A rare evening simply listening without score
HOT music correspondent Brian Hick faced a real challenge to relish on this evening of piano music in the eighteenth online concert featuring prizewinners in Hastings International Piano Concerto Competition.
Eugenio Catone was a prize-winner in the 2012 Hastings International Piano Concerto Competition where he played the Shostakovich concerto. The composer has since become a passion of his and he is currently undertaking the Shostakovich Project to perform and hopefully record all of the composer’s works for the piano.
For his on-line recital he chose to bring us Shostakovich’s 24 Preludes Op.34. These were written in 1932/33 after he completed work on his opera Lady Macbeth of the Mtsensk District and he gave the premiere himself in Moscow. The 24 preludes are written as a linked series, with one for each key signature.

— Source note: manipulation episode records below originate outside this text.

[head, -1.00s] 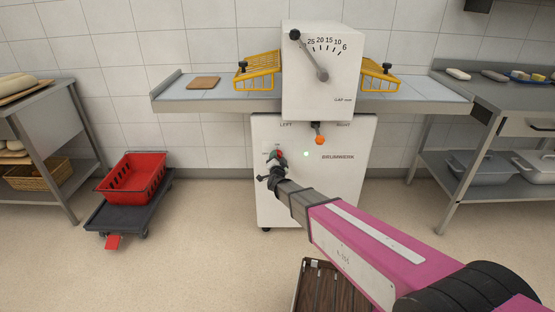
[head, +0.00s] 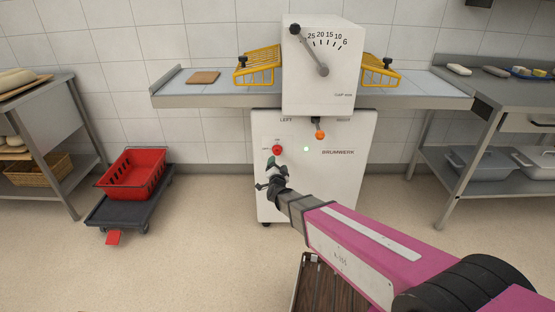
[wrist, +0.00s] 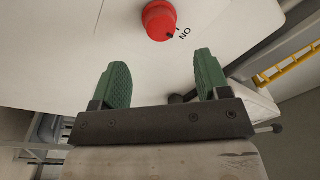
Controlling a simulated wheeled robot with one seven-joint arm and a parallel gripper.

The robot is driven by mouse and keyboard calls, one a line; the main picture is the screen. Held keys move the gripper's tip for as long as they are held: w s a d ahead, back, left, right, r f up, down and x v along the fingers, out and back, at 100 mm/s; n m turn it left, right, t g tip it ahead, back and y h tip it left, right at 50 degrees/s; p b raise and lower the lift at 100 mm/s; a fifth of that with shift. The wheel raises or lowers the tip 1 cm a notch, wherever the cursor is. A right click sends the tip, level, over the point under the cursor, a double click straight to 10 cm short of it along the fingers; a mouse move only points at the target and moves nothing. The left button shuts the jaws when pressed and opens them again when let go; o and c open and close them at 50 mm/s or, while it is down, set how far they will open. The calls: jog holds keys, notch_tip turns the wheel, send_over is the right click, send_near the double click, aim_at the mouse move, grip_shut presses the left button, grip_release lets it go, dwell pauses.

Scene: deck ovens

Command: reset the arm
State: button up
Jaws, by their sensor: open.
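My gripper (head: 268,172) is at the end of my pink arm, just below and a little left of the red knob (head: 277,150) on the white machine (head: 340,180). In the wrist view my gripper (wrist: 155,85) shows two green ribbed fingers spread apart with nothing between them. The red knob (wrist: 159,20) lies beyond the fingertips, with the word ON beside it, and is apart from them.
The machine has a dial lever (head: 309,50), an orange-tipped lever (head: 319,133) and yellow guards (head: 258,67) above a belt table (head: 215,88). A red crate (head: 135,174) on a dark dolly (head: 115,210) stands left. A brown slatted object (head: 322,285) is below my arm. Floor between is clear.

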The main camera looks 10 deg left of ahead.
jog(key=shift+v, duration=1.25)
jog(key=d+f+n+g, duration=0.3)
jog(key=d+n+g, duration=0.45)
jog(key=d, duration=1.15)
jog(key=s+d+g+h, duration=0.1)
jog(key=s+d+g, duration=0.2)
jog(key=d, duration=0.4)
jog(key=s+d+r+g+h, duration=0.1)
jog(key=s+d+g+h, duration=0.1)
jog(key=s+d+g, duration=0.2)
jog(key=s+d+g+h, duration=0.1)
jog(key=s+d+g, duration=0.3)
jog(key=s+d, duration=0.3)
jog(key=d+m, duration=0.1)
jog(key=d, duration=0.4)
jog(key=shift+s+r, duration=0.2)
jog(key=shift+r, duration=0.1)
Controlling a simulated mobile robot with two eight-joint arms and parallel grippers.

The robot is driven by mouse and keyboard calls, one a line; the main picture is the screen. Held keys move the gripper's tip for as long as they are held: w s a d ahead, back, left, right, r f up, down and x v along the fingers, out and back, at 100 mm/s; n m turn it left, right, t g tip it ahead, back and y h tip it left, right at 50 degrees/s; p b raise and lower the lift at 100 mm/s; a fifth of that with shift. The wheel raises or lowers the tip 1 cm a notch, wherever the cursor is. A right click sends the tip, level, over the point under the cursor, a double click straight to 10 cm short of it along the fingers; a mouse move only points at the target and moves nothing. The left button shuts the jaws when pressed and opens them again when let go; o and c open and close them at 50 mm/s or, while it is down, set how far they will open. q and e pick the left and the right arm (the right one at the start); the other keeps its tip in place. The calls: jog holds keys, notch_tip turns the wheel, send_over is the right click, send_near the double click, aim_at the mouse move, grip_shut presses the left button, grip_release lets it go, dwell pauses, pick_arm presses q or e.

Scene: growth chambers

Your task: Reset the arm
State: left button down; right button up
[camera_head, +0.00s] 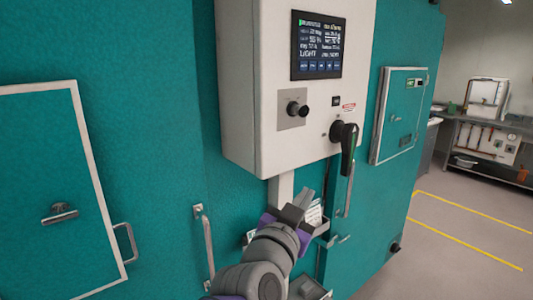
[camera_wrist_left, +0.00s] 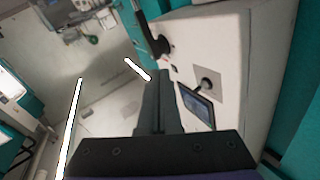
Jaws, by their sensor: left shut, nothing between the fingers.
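My left gripper (camera_head: 303,199) shows in the head view at the end of my grey and purple arm, just below the white control box (camera_head: 250,90). Its fingers are together and empty. In the left wrist view the shut fingers (camera_wrist_left: 160,78) point up the picture beside the box's front, with the black handle (camera_wrist_left: 160,45) beyond the tips. In the head view the black handle (camera_head: 347,145) hangs on the box above and right of the gripper. I cannot tell the exact gap between gripper and box. My right gripper is in neither view.
The box carries a lit screen (camera_head: 318,46) and a black knob (camera_head: 297,108). Teal chamber walls with a door (camera_head: 50,190), a small hatch (camera_head: 399,112) and a bar handle (camera_head: 207,245) stand close around. Open floor (camera_head: 460,225) with yellow lines lies right, before a bench (camera_head: 500,125).

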So far so good, but this is a real challenge for a music critic. The works are rarely performed – I doubt if I’ve ever heard them live – and not part of the familiar pianist’s repertoire. I also do not have a score. I was, consequently, meeting these cold for the first time, and such is the writing that it is not clear where one piece ends and the next starts.
There are some very familiar melodic lines here and harmonies which immediately seem obvious as Shostakovich. The technical writing is direct and open, frequently percussive and not without moments of lyricism. Where concerts earlier in the series have leaned towards the popular, it was good to be given a real challenge. I shall need to hear these again!